OBJECTIVE
Extract the listing below in full, unchanged.

--- --- ---

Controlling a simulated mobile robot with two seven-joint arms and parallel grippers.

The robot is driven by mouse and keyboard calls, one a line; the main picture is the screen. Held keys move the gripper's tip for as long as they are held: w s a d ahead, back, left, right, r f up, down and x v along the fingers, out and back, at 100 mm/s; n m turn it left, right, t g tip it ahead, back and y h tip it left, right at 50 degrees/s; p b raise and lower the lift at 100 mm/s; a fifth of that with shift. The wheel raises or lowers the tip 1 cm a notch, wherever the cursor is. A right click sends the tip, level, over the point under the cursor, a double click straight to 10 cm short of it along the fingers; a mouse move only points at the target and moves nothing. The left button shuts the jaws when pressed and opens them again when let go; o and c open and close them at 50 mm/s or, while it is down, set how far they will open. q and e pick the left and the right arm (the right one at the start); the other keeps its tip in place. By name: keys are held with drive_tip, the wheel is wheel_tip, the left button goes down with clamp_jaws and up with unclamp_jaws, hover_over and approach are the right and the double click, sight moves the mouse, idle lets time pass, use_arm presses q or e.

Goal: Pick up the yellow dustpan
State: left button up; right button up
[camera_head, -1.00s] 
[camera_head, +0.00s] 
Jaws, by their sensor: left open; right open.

--- --- ---

COMPLETED EXERCISE
Controlling a simulated mobile robot with two seven-joint arms and parallel grippers.

The robot is driven by mouse and keyboard calls, one a line; the main picture is the screen. Held keys move the gripper's tip for as long as they are held: w s a d ahead, back, left, right, r f up, down and x v along the fingers, out and back, at 100 mm/s; n m turn it left, right, t g tip it ahead, back and y h tip it left, right at 50 degrees/s; p b raise and lower the lift at 100 mm/s; a fifth of that with shift. The wheel raises or lowers the tip 1 cm a notch, wherever the cursor is. A right click sends the tip, level, over the point under the cursor, a double click straight to 10 cm short of it along the fingers; a mouse move only points at the target and moves nothing. The left button shuts the jaws when pressed and opens them again when let go; o and c open and close them at 50 mm/s or, while it is down, set how far they will open. q and e pick the left and the right arm (the right one at the start); the other keeps its tip in place. By name: keys are held with drive_tip, the wheel is wheel_tip, the left button goes down with clamp_jaws and up with unclamp_jaws, hover_over and approach are the right and the double click, sight moves the mouse, idle lets time pass, use_arm presses q or e.

Goal: Pick up the yellow dustpan
State: left button up; right button up
[camera_head, -1.00s] 
[camera_head, +0.00s] 
Jaws, by their sensor: left open; right open.

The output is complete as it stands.